In conducting its review of Plaintiff’s complaint, the court is mindful that complaints by pro se litigants are held to a less stringent standard than pleadings drafted by attorneys and subject to liberal construction. Boxer X v. Harris, 437 F. 3d 1107, 1110 (11th Cir. 2006). However, the court “may not serve as de facto counsel for a party . . . or rewrite an otherwise deficient pleading in order to sustain an action.” Ausar-El ex rel. Small, Jr. v. BAC (Bank of America) Home Loans Servicing LP, 448 F. App’x 1, 2 (11th Cir. 2011) (internal quotations and citations omitted).
Declarations such as the American Declaration on the Rights of Indigenous Peoples do not provide a private right of action in the federal courts. See Van Hope- el v.
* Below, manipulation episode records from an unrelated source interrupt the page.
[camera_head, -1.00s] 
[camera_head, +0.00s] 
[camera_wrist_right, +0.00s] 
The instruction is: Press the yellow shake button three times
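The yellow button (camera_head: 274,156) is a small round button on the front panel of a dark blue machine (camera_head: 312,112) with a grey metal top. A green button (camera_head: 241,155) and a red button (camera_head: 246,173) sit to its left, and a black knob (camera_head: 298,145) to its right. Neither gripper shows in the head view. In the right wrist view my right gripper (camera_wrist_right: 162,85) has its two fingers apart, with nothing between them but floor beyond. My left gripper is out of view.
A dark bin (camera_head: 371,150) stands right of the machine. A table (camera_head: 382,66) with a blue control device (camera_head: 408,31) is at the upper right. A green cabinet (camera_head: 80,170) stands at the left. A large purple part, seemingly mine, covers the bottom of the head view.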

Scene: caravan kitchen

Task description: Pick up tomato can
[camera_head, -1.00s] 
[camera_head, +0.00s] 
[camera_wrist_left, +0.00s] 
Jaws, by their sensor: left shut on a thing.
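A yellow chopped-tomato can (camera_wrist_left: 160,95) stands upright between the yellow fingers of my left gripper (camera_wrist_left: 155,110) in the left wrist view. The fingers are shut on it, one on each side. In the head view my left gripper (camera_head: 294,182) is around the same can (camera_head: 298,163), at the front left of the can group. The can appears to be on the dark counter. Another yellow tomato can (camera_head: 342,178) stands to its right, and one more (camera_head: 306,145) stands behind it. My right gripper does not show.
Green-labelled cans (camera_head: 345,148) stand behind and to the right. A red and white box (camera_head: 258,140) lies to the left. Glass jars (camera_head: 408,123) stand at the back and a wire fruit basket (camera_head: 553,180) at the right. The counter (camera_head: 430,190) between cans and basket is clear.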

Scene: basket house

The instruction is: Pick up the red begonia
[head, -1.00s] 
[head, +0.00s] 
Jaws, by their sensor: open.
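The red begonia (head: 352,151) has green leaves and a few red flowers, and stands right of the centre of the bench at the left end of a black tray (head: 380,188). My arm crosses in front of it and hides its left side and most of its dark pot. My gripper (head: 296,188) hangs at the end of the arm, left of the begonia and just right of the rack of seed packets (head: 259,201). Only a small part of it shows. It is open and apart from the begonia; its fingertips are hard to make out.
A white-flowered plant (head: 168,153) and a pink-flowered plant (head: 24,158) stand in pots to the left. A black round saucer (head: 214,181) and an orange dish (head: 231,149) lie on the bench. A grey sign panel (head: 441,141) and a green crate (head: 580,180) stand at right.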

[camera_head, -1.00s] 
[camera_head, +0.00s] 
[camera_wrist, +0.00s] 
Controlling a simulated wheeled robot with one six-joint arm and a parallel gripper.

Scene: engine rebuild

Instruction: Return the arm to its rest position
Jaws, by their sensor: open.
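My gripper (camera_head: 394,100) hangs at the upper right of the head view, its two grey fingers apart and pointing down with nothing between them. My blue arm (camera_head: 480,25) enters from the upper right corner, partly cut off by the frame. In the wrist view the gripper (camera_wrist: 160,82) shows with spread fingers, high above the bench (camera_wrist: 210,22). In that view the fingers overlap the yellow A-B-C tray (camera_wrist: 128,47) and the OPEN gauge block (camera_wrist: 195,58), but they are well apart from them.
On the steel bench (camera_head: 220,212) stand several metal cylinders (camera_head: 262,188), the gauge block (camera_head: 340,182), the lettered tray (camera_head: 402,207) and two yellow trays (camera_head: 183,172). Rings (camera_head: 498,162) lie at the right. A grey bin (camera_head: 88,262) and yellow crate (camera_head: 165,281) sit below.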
United States Dep’t of State, No. 1:18-CV-0441-JLT, 2019 WL 295774, at *3
n.2 (E.D. Cal. Jan. 23, 2019), aff’d sub nom. Hope-El v. U.S. Dep’t of State, No. 19- 15311, 2019 WL 3941181 (9th Cir. June 26, 2019) (citing Sosa v. Alvarez-Machain, 542 U.S. 692, 734 (2004); United States v. Chatman, 351 F. App’x 740, 741 (3d Cir. 2009); Bey v. Malec, No. 18-cv-02626-SI;18-cv-02628-SI, 2018 WL 4585472, at *2
2 (N.D. Cal. Sept. 25, 2018); Townsend v. New Jersey Transit & Amalgamated Transit Union, No. 09-1832 (GEB), 2010 WL 3883304, at *5 (D.N.J. Sept. 27, 2010)).
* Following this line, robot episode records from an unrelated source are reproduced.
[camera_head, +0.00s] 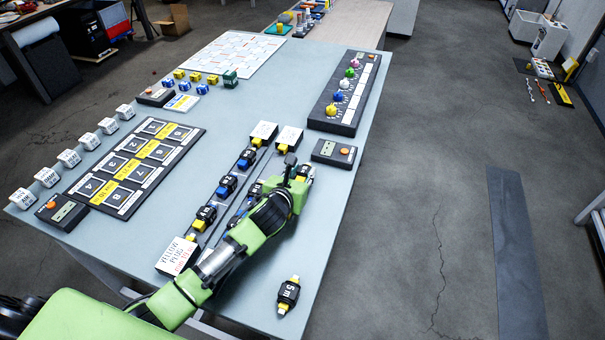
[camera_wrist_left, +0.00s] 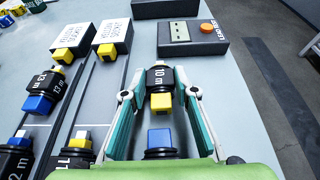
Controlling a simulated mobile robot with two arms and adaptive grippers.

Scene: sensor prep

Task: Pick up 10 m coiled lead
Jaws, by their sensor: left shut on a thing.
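The 10 m coiled lead (camera_wrist_left: 160,76) is a black coil with white print, a yellow end towards me and a pale end away. It is between the fingers of my left gripper (camera_wrist_left: 160,88), which is shut on it, one finger at each side. In the head view, my left gripper (camera_head: 301,176) is over the table's right part, and the lead (camera_head: 306,170) shows only partly past it. A blue plug end (camera_wrist_left: 159,139) lies nearer my palm in the wrist view; I cannot tell whether it touches the lead. My right gripper is not in view.
Other coiled leads (camera_head: 227,186) lie in rails left of my gripper, by white labelled blocks (camera_head: 263,131). A 5 m lead (camera_head: 288,294) lies alone near the table's (camera_head: 250,308) right edge. A dark box with an orange button (camera_head: 334,153) stands just beyond my gripper.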

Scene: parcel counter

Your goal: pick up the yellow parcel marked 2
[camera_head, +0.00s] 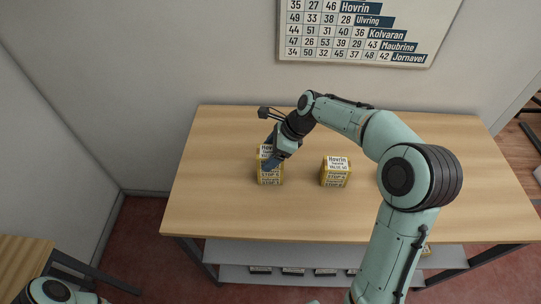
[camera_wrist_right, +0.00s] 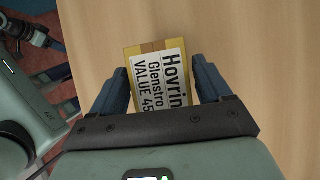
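A yellow parcel (camera_head: 270,177) with a white label stands left of the middle of the wooden counter. In the right wrist view, the parcel (camera_wrist_right: 158,80) shows its top label, with "Hovrin", "Glenstro" and "VALUE 45". Its front has a "STOP" line whose number is too small to read surely. My right gripper (camera_head: 271,163) is down over this parcel. Its blue fingers stand on either side, and the parcel lies slightly askew between them. The fingers look open (camera_wrist_right: 162,75); contact is not clear. Of my left arm, only a link shows at the bottom left.
A second yellow parcel (camera_head: 335,172), also labelled "Hovrin", stands to the right, apart from the first. The counter (camera_head: 215,205) is otherwise clear, partly covered by my right arm. A grey shelf (camera_head: 235,273) lies below. A number board (camera_head: 365,30) hangs on the wall.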

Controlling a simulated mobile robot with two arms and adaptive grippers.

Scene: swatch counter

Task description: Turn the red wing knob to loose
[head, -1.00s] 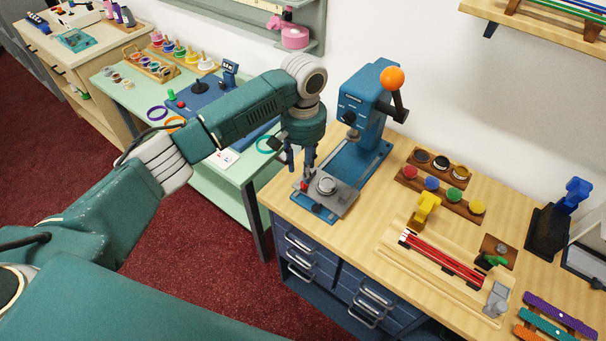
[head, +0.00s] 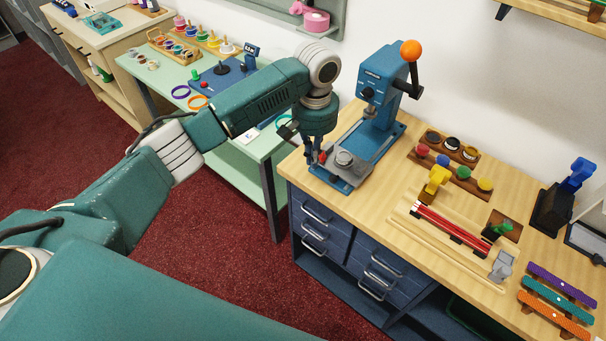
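The red wing knob (head: 322,157) is a small red piece at the left side of the grey plate (head: 360,163) on the blue press base, at the table's front left corner. My left gripper (head: 315,160) points down at the knob, its fingers low and right beside it. The fingers partly hide the knob, and I cannot tell whether they touch it or how far apart they are. The knob's turned position is too small to read. My right gripper is not in view.
The blue press (head: 380,88) with an orange-balled lever (head: 411,50) stands just behind the plate. A round silver part (head: 345,158) sits on the plate. To the right are a yellow clamp (head: 436,182), red rods (head: 450,228) and colored knobs on wooden racks.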

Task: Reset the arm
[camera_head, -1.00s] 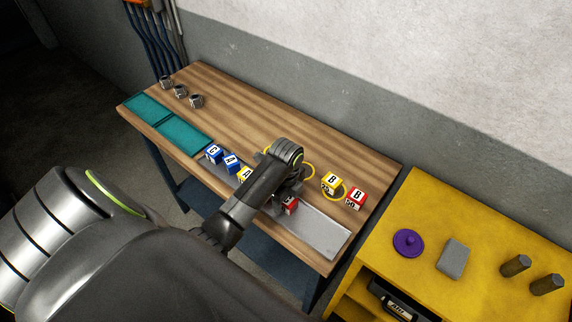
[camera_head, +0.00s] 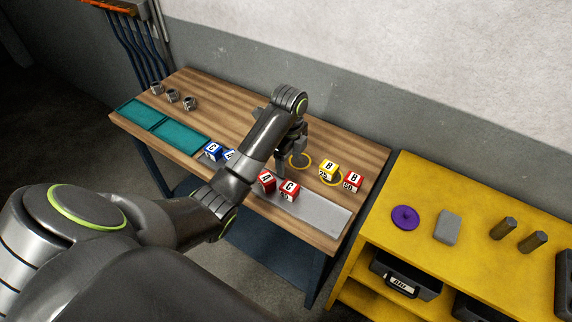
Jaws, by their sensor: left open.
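My left arm reaches in from the left across the wooden table (camera_head: 240,109). My left gripper (camera_head: 279,172) hangs above the table, just behind a red A block (camera_head: 267,181) and a red C block (camera_head: 289,190). It is open, and I see nothing between its fingers. The two red blocks stand on a grey metal strip (camera_head: 315,212) along the table's front. A blue C block (camera_head: 213,151) and a partly hidden blue A block (camera_head: 228,155) are left of my arm. My right gripper is not in view.
A yellow B block (camera_head: 328,169) and a red B block (camera_head: 352,181) stand at the right, near a yellow ring (camera_head: 300,160). Teal trays (camera_head: 180,138) and metal nuts (camera_head: 173,96) lie at the left. A yellow shelf (camera_head: 470,268) stands right of the table.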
The Treaty with Morocco also does not provide Bey with a basis for relief. That treaty “is one of the Barbary Treaties (executed, during 1795-1836 between the United States and semi-autonomous North African city-states of Algiers, Tunis, and Tripoli, and the Sultanate of Morocco). Over the centuries past, these treaties went through numerous superceding reconfirmations and full or partial terminations.” El Ameen Bey v. Stumpf, 825 F. Supp. 2d 537, 558 (D.N.J. 2011). The Treaty was “executed in response to the ill of piracy rampant during 15th to 18th centuries in the coastal waters and ports of the [sic] North Africa and the high ‘protection fees’ charged by North African rulers for maintaining peace in their coastal waters and ports.” Murakush Caliphate of Amexem Inc. v. New Jersey, 790 F. Supp.2d 241, 260 n.16 (D.N.J. 2011) (holding that reliance on the Treaty with Morocco for the purposes of a civil suit raising claims based on the events that occurred within United States’ geographical territory is facially frivolous). “[A] litigant’s reliance on any Barbary Treaty, including on the Treaty with Morocco, for the purposes of a civil suit raising claims based on the events that occurred within what is the United States’ geographical territory is facially frivolous, and that includes any claims related to real estate property located within the United States, collection of mortgage payments, foreclosure or eviction proceedings, etc.” El Ameen Bey, 825 F. Supp. 2d at 558 (citation omitted); see also Ali v. Scotia Grp. Mgmt. LLC, No. CV-18-00124-TUC-JGZ, 2018 WL 3729742, at *4 (D. Ariz. Aug. 6, 2018) (no “federal question” jurisdiction for claim brought by “Moorish American” under Treaty with Morocco); Wiley v. South Carolina, No. 6:18-CV-0694-BHH-KFM, 2018 WL 1998994, at *2 (D.S.C. Mar. 26, 2018) (same), report and recommendation adopted, No. 6:18-CV-00694-AMQ, 2018 WL 1994250 (D.S.C. Apr. 27, 2018); El-Bey v. Mount Pleasant, No. 2:16-CV-3864-RMG-MGB, 2016 WL 8674642, at *6 (D.S.C. Dec. 16, 2016) (same), report and recommendation adopted, No. 2:16-CV-3864-RMG, 2017 WL 66324 3 (D.S.C. Jan. 6, 2017). Knight v. Chatelain, No. 8:19CV206, 2019 WL 2464789, at *5 (D. Neb. June 13, 2019), aff'd, 798 F. App’x 971 Cir. 2020). Because Plaintiff has asserted no viable basis for relief, the court will DISMISS this action WITH PREJUDICE. See 28 U.S.C. § 1915(e)(2)(B). The court will enter a separate Final Judgment. DONE and ORDERED September 6, 2022.